Ana içeriğe atla

Bir Okulun Yüzdelik Dilimi Nasıl Tepetaklak Edilir?

Malumunuz liseler TEOG adı verilen merkezi sınav sistemine göre öğrenci alır. Öğrenciler okul türü, okulun yüzdelik dilimi, ulaşım vb. nedenlerle okulları tercih ederken yukarıdan aşağıya göre tercih yaparlar. Yerleştirmeden sonra bir yeri kazanamayan ya da kazandığı halde okulunu değiştirmek isteyenler birer haftalık aralarla üç aşamada nakil başvurusunda bulunur. En son nakil yerleştirme ile okulların taban puanları oluşur.

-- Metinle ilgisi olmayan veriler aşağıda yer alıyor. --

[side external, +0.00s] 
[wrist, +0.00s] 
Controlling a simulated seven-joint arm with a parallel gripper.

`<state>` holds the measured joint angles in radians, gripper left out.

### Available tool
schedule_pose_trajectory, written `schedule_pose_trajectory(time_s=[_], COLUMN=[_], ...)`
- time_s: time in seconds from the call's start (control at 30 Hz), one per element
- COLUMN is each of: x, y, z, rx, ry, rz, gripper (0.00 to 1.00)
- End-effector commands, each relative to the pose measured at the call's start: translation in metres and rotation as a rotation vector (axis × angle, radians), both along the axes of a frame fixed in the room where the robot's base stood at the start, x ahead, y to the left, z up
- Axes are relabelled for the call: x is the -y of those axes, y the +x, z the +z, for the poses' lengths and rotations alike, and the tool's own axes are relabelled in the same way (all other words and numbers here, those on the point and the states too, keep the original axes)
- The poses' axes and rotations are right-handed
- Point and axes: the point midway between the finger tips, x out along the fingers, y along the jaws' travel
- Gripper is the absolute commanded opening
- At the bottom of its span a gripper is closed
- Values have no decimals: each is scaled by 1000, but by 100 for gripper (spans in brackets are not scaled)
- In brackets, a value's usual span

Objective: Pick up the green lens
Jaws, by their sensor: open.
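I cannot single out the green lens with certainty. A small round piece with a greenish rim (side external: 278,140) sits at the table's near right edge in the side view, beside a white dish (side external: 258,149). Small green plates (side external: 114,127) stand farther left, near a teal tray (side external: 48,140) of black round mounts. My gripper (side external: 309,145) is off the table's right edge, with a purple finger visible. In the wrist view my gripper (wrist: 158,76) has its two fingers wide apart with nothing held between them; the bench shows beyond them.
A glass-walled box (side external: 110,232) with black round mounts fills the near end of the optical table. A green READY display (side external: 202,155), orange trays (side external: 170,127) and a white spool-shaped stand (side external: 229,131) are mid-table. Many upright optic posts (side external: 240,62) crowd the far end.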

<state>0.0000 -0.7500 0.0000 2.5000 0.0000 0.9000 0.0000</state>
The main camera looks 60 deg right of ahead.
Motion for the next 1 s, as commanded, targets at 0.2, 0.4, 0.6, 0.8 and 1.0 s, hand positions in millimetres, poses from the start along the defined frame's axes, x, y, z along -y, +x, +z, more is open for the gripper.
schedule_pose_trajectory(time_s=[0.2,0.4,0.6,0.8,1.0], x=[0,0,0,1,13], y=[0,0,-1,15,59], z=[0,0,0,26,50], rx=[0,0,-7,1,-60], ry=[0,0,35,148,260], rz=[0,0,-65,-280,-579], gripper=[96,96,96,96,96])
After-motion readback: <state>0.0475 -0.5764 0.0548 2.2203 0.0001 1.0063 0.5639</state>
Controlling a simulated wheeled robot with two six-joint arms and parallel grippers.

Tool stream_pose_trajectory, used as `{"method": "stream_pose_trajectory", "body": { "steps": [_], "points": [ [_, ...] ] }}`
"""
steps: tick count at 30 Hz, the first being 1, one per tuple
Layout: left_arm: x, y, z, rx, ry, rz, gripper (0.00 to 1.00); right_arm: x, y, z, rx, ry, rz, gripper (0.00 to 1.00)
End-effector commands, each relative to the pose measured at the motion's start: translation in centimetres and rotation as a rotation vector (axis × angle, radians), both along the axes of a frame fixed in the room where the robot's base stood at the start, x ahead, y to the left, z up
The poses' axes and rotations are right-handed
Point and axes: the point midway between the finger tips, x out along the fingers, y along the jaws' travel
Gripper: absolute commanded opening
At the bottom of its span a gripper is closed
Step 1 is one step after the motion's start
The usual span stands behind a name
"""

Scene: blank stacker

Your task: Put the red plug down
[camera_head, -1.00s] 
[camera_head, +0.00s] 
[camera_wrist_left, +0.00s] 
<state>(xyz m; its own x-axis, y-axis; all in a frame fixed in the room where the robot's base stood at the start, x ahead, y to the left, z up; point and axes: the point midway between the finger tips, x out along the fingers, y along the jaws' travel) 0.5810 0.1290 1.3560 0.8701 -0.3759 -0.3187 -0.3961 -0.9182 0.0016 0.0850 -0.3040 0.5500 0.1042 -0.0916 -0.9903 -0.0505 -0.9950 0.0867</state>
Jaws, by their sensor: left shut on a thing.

Öğrenci hangi saiklerle tercih yaparsa yapsın göz önünde bulundurduğu en önemli kriter okulların yüzdelik dilimidir. Tercih yaparken kendi yüzdelik dilimi ile okulların geçen yıl ki yüzdelik dilimlerini karşılaştırarak sonuçlar açıklanmadan hangi okulu kazanabileceğini üç aşağı beş yukarı bilir. Her okulun yüzdelik dilimi de okulu tercih eden öğrencilerin puanlarıyla oluşur. TEOG sınav sorularının kolay ve zorluğuna göre puanlar düşüp çıksa da okulların yüzdelik dilimi kolay kolay değişmez. Yüzdelik dilim  değişmediği gibi yukarıdan aşağıya okulların yüzdelik sıralaması da pek değişmez. Oynasa oynasa virgülden sonraki rakamlar değişir normal şartlarda. Bir ile okul türüne göre yeni bir gözde okul açılırsa bu okul emsallerine göre daha fazla tercih edileceği için yukarılarda tutunur, diğer okulların puan ve yüzdelik dilimlerinde biraz gerileme olur. Örnek verecek olursak Konya’da Meram Fen Lisesi yüzdelik dilim bakımından en yüksek puanlı öğrencileri alırken Meram Anadolu Lisesi hemen onun ardından ikinci sırada yüksek puanlı öğrencileri alırdı bir zamanlar. Konya’ya önce Karatay Fen, ardından Selçuklu Fen Liseleri açılınca ikinci sırada öğrenci alan Meram Anadolu lisesi doğal olarak dördüncü sıradan öğrenci almaya başladı. Bu verdiğim örneklerde bir sıkıntı yok. Okul türünden kaynaklanan bir durum söz konusu burada.

Esas sıkıntı ismini zikretmeden vereceğim okulda. Bu okul geçen yıllarda kendi okul türleri olan Anadolu İHL içerisinde orta seviyenin üstünde yüzde 39’luk bir yerde iken üçüncü nakilden sonra yüzdelik dilimi nerelere inecek hep beraber göreceğiz. Zira puan bakımından yüzde 45 diliminde yer alan okulun gerisine düştü daha şimdiden. Oranların bu derece değişmesinde, kendisinden sonraki okulun ardına düşmesinde birilerinin üstün yeteneği olsa gerek. Bunun başka izahı olamaz. Bunun için çok şey yapmanıza gerek yok. Okulun her sene yeni aldığı öğrenci mevcudunu anormal bir şekilde artırırsınız, o okulu puan ve yüzdelik dilim bakımından emsallerinin gerisine düşürürsünüz.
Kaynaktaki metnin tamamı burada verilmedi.